### WHAT TO PRODUCE
Will you repeat only the lines beginning at the one that mentions "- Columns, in" and ending at the one that mentions "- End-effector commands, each", both of them included, exactly?
-- Begin DATA BLOCK --
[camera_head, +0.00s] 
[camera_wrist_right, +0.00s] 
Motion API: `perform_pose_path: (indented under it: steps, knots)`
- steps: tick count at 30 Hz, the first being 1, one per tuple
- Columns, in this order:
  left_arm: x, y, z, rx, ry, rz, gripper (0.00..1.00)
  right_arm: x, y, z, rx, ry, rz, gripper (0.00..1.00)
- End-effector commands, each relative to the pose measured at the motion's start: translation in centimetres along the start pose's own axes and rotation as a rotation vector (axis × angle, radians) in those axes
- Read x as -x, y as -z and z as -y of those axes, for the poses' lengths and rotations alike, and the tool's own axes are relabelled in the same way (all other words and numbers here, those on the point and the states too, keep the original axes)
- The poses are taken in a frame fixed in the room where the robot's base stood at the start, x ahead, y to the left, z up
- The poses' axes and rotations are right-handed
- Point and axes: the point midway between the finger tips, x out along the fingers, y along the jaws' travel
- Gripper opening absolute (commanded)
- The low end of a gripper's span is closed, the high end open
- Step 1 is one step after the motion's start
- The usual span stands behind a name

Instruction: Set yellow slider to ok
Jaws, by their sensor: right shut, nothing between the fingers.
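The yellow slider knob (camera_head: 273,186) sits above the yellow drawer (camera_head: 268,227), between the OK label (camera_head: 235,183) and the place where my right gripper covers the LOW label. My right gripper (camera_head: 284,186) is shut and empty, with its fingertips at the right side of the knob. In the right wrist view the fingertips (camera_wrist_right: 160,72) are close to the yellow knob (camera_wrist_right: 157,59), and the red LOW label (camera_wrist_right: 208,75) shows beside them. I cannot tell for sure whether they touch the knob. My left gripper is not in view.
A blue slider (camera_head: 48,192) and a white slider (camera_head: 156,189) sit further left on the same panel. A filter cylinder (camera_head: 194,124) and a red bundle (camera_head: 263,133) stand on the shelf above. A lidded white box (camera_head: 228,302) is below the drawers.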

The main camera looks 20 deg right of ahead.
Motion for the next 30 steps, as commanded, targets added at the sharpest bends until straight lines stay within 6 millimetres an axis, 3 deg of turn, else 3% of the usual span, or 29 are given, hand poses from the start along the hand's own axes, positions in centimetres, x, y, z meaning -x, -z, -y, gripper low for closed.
-- End DATA BLOCK --
### SOLUTION TO THIS PROBLEM
- Columns, in this order:
  left_arm: x, y, z, rx, ry, rz, gripper (0.00..1.00)
  right_arm: x, y, z, rx, ry, rz, gripper (0.00..1.00)
- End-effector commands, each relative to the pose measured at the motion's start: translation in centimetres along the start pose's own axes and rotation as a rotation vector (axis × angle, radians) in those axes

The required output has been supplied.